Obviously, not a good thing.



Question One: What changed? Neither Ask nor I could remember changing anything that *should* have affected this recently. The easy solution (revert) was out.


Step one: Reproduce and isolate. This turned out to be the easy part. I configured a bare-bones Combust with only a single website configured with only a single controller:



package Test::Control::Test;
use base 'Combust::Control';
use DBD::mysql;
use LWP::Simple;
sub handler ($$) {
my ($self, $r) = @_;
my $output = LWP::Simple::get("http://www.cnn.com");
$self->send_output(\$output, 'text/html');
}

Without the use DBD::mysql, everything was fine. With it, KABOOM.

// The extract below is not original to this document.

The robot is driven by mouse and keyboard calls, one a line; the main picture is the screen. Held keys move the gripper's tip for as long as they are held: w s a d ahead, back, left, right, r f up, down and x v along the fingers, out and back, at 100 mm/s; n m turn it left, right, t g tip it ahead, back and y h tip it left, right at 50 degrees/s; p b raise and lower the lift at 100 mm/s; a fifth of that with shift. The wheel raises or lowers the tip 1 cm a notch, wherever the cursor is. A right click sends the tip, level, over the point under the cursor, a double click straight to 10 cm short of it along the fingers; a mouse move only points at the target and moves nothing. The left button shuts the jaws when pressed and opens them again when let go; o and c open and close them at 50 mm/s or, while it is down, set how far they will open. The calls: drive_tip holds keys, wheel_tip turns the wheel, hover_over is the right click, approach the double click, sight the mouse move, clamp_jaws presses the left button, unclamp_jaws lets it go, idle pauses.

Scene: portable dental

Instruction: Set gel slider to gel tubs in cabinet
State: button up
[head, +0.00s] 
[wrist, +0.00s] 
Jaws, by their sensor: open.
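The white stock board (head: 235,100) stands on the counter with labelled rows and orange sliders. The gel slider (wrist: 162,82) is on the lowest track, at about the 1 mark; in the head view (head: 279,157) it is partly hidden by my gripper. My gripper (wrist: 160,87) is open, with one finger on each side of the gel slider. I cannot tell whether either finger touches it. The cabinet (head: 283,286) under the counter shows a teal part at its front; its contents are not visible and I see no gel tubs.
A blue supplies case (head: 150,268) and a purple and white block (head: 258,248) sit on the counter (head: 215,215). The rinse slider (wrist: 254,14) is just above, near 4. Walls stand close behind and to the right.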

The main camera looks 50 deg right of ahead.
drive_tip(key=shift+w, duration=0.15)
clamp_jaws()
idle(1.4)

Step two: Debug.. By telling apache not to fork, it was easier to track things down. /pkg/apache1/bin/httpd -X -f /home/robert/minisite/apache/conf/httpd.conf GDB wasn't particularly helpful. It got me the stack trace, and told me it was happening during DSO symbol lookup. (Smells like glibc!). Hrm, might be a problem with something scribbling over memory. Lets try Valgrind. No luck, the older version of valgrind we have on the system bombs out.

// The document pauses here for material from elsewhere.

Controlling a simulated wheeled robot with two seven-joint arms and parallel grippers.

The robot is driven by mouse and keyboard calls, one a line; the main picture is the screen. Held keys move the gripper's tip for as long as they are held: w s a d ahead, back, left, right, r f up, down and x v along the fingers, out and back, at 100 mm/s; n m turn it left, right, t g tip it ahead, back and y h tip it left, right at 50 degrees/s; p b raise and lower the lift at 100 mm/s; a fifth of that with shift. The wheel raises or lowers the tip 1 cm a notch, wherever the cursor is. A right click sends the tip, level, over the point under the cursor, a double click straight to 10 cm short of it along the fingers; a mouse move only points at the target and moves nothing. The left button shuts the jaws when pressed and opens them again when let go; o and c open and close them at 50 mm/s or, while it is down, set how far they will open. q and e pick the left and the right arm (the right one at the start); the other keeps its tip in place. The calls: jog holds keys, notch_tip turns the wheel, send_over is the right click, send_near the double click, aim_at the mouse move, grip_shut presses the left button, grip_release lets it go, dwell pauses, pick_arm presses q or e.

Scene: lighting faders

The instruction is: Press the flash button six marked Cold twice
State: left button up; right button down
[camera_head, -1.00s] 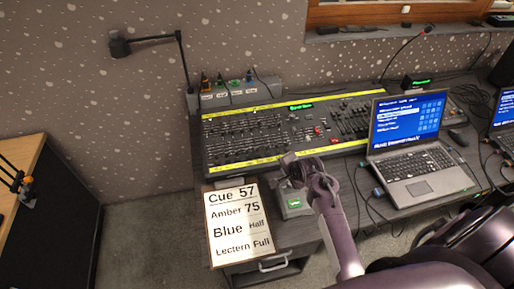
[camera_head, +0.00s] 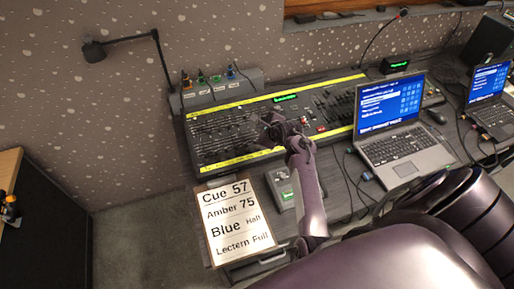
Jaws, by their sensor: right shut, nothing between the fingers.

Ask found this RedHat Bugzilla ticket. It is a similar problem, but didn't get resolved. It did lead me closer to the solution. As suggested in the ticket, I ran my apache with all of the dynamic loader debugging enabled: LD_DEBUG=all LD_DEBUG_OUTPUT=/tmp/some-file . The copious (16MB) output ended like this:



4702: symbol=_nss_files_parse_protoent; lookup in file=/pkg/packages/apache-1.3.33/libexec/mod_setenvif.so
4702: symbol=_nss_files_parse_protoent; lookup in file=/pkg/packages/apache-1.3.33/libexec/libperl.so
4702: symbol=_nss_files_parse_protoent; lookup in file=/lib/libnsl.so.1
4702: symbol=_nss_files_parse_protoent; lookup in file=/lib/libutil.so.1

It should have looked something like this: (from earlier in some-file)



4702: symbol=strlen; lookup in file=/pkg/apache1/bin/httpd
4702: symbol=strlen; lookup in file=/lib/tls/libm.so.6
4702: symbol=strlen; lookup in file=/lib/libcrypt.so.1
4702: symbol=strlen; lookup in file=/usr/lib/libgdbm.so.2
4702: symbol=strlen; lookup in file=/lib/libdl.so.2
4702: symbol=strlen; lookup in file=/lib/tls/libc.so.6
4702: binding file /pkg/packages/apache-1.3.33/libexec/mod_log_config.so to /lib/tls/libc.so.6: normal symbol `strlen' [GLIBC_2.0]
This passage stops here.